The Conjuring 2, 2016.
Directed by James Wan.
Starring Vera Farmiga, Patrick Wilson, Frances O’Connor, Madison Wolfe, Maria Doyle Kennedy, Simon Delaney, Franka Potente, Simon McBurney, Lauren Esposito, Patrick McAuley and Benjamin Haigh.
SYNOPSIS:
Lorraine and Ed Warren travel to north London to help a single mother raising four children alone in a house plagued by malicious spirits.
Prior to the screening of The Conjuring 2, director James Wan declared his love of the great Hammer Horrors of the 40s/50s. If only he had the know-all to transfer this adoration to the creepy, if wholly unremarkable and quite extraordinarily unoriginal horror sequel. It’s predecessor, 2013s The Conjuring – although in and among the landfill horror churned out with factory made precision had the façade of remarkability-borrowed freely from everything from The Amityville Horror, to set pieces seemingly taken without care from The Exorcist. It’s sequel, if slightly superior, again falters in its almost abrasive lack of originality.
We find Lorraine and Ed Warren, who following a disturbing séance in Amityville and a series of misjudged television appearances are attempting a life of anonymity. Lorraine, haunted by distressing visions, wants to all but retire; Ed seems to be open for a return. Their ultimate return leads them to idyllic Enfield, where a young girl’s sleep is interrupted by an entity in hope for the return of his home.
Amongst the confined spaces of blanket forts and narrow corridors, Wan finds grandeur. As with its predecessor, Wan – alongside DP Don Burgess, shoots wide with long expansive takes. Rooms, although small, seem to drown in empty space, space in which the more successful scares are confidently mined. Less successful scares stem from the trite quiet….quiet…LOUD cliché while a blur of CGI late on result in a lesser, unconvincing Babadook style spook.
At 138 minutes, the film suffers from vast chasms of nothingness. Where scares are sparse, Wan in place finds faux-existentialism and bizarre-if not slightly charming-odes to Elvis. It’s opening, a tired and almost pointless extended prologue to its predecessor, leans all to heavily on exposition with clunky road signs aimed squarely at the cine-illiterate, while the film culminates on a seemingly never-ending shouting match against ghostly apparitions. A shame then, that moments of quiet drama seem to hint at something greater, in fact, there’s a certain discerning allure to this ramshackle mish-mash of horror and introspective drama.

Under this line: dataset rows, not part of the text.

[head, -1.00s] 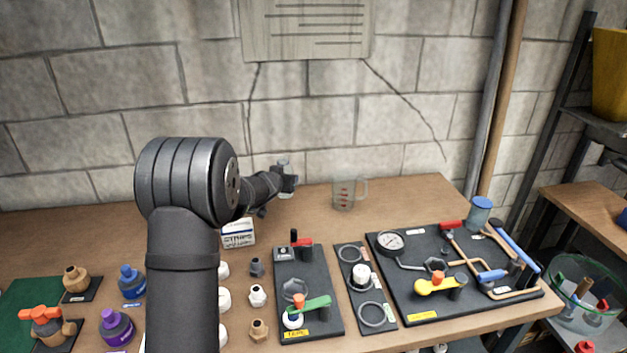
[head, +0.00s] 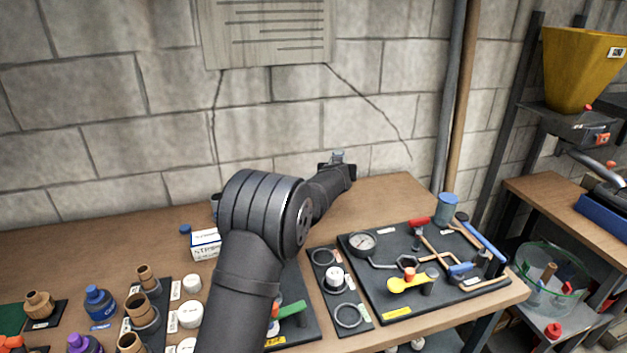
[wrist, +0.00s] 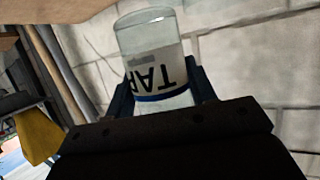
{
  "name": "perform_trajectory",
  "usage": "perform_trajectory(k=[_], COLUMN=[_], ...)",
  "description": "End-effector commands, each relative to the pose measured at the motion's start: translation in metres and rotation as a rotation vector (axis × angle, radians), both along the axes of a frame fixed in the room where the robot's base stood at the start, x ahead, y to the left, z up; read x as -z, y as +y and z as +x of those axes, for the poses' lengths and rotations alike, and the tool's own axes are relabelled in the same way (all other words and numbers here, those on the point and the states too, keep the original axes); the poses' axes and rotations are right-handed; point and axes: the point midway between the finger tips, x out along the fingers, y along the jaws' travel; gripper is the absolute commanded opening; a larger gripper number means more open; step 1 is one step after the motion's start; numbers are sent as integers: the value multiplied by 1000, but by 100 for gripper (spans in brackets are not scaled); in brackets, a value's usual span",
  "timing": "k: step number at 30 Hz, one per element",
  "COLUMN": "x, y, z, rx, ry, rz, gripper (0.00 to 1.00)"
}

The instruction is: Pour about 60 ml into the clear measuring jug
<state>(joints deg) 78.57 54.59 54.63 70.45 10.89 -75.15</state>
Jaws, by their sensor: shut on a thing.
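My gripper (head: 338,160) is raised near the back wall, above the right back part of the bench. In the wrist view, my gripper (wrist: 163,92) is shut on a clear bottle (wrist: 150,45), one finger on each side. Its white label has a blue band and dark letters "TAR", upside down in this view. Only a small grey-blue bit of the bottle shows in the head view. Its mouth and liquid level cannot be made out. The clear measuring jug is not visible now; my arm covers the bench where it may stand.
A black tool board (head: 395,309) with a gauge (head: 362,244) lies on the bench right of my arm. A white box (head: 205,244) and several fittings are left. The wall closes off the back.

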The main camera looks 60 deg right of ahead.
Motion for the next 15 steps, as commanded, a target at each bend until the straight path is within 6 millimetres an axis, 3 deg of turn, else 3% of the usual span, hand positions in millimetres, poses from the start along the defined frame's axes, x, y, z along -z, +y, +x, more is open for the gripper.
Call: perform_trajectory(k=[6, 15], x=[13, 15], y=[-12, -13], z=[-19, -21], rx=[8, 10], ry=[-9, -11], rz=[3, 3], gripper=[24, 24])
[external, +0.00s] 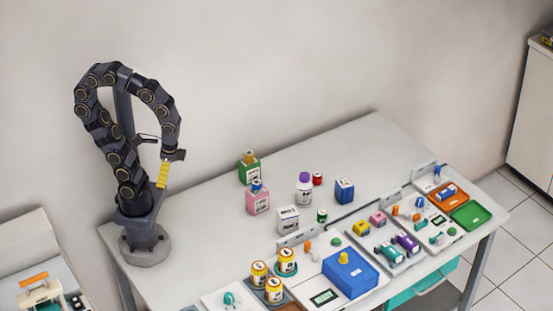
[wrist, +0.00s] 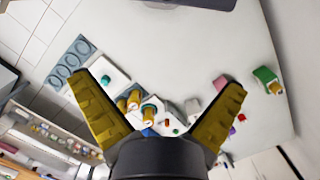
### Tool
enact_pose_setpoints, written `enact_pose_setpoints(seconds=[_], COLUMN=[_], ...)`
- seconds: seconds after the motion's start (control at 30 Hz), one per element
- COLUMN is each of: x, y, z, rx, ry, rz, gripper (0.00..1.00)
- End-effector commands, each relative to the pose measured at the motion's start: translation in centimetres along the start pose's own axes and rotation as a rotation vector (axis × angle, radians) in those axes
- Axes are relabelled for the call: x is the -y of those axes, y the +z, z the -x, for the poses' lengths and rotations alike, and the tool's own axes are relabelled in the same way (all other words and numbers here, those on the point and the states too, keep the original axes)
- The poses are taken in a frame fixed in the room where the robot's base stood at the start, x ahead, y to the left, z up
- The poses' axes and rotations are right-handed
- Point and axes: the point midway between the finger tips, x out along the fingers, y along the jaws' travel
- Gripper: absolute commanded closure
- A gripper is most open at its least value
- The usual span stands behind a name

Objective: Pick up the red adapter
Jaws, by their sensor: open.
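A small red cylinder (external: 317,179), the only red piece I can pick out as the adapter, stands near the back middle of the table. It is just right of a white bottle with a purple cap (external: 304,187). In the wrist view a small red spot (wrist: 241,117) shows just right of the right finger. My gripper (external: 163,174) is raised at the table's left end, well apart from the red piece. In the wrist view its yellow fingers (wrist: 160,84) are spread wide with nothing between them.
A green bottle (external: 249,168), a pink bottle (external: 258,199), a white box (external: 288,219) and a blue box (external: 344,190) stand nearby. Yellow jars (external: 259,273), a large blue box (external: 350,272) and trays with small parts crowd the front. The table's back left is clear.

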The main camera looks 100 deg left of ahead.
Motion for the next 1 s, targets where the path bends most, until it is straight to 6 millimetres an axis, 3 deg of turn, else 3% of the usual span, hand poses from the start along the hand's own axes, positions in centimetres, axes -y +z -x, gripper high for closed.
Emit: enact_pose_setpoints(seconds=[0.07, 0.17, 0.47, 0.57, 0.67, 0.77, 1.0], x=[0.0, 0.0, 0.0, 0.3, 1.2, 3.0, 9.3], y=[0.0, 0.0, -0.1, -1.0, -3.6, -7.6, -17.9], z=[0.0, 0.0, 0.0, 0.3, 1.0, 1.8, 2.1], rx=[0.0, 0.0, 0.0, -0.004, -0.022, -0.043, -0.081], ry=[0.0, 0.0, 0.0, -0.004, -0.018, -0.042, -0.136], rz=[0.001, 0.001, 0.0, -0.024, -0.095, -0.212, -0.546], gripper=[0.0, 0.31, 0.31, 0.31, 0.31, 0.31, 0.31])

Discussions of skepticism similarly hint at a film with more interest in ideology than that of vacuous scares. Franka Potente turns up sporadically where and when she so pleases, to declare the whole ghostly farce exactly that.

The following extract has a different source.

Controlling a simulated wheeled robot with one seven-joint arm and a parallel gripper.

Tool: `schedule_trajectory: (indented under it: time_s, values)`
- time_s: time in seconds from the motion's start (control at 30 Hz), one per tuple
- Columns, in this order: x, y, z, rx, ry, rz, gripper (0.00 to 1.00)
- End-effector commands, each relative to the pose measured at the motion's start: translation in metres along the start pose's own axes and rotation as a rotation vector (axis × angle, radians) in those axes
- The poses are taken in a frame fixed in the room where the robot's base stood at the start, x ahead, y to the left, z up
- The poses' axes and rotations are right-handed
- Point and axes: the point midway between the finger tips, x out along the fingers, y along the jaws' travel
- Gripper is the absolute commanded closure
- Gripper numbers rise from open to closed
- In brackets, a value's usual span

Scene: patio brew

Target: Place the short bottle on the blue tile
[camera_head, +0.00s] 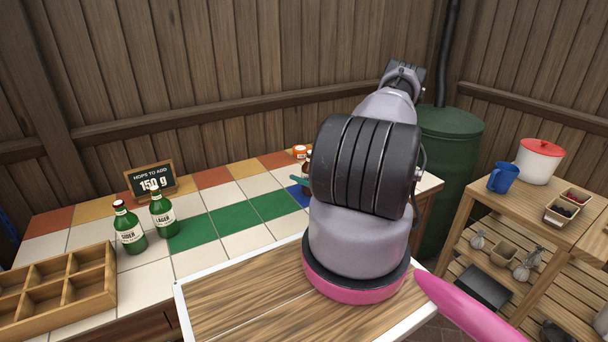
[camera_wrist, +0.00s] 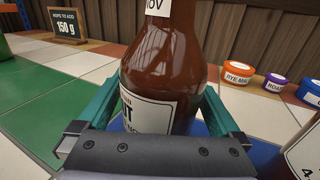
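A brown glass bottle with a white label stands upright between the teal fingers of my gripper (camera_wrist: 162,95) in the wrist view (camera_wrist: 165,65). The fingers meet its sides, and its top is out of that view. In the head view my arm hides most of the bottle (camera_head: 308,162), and one teal finger shows to its left. The blue tile (camera_head: 298,194) lies just below, partly hidden by my arm. Blue also shows under the bottle in the wrist view (camera_wrist: 200,128). I cannot tell whether the bottle's base touches the tile.
Two green bottles (camera_head: 129,230) stand at the left of the tiled counter, near a wooden crate (camera_head: 60,292). A chalkboard sign (camera_head: 151,180) is behind. Small jars (camera_wrist: 238,73) stand behind the brown bottle. Another labelled thing (camera_wrist: 304,150) is close at right. The green tiles (camera_head: 235,217) are clear.

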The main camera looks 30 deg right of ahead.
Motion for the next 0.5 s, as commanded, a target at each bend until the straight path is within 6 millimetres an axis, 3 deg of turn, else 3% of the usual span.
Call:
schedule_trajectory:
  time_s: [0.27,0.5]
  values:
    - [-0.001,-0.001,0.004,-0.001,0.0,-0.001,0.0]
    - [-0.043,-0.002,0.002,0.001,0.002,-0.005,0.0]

Young star Madison Wolfe – who uncannily recalls a young Natalie Portman – handles the screams with the experience of a great scream queen and moments of intimacy with pathos rarely seen amongst young actors. It helps that alongside a series of impressive performances the ever brilliant Patrick Wilson and Vera Farmiga bring with them a relationship that has the feel of something resembling reality.
It’s strange; exactly how far one can come to praise The Conjuring 2 seems to go hand-in-hand with cine-literacy. In borrowing freely from films superior, it falters, only ever bringing to mind products better. Yet in this façade of originality, there are scares, moments creep and creak along, on few occasions rousing genuine terror. Amidst Blumhouse mining terror from the dullest of places to little effect, there’s an old-fashioned, if unremarkable charm to what Wan achieves. It may not live long in the mind, but The Conjuring 2 – while in its company – is a distracting, sometimes creepy affair.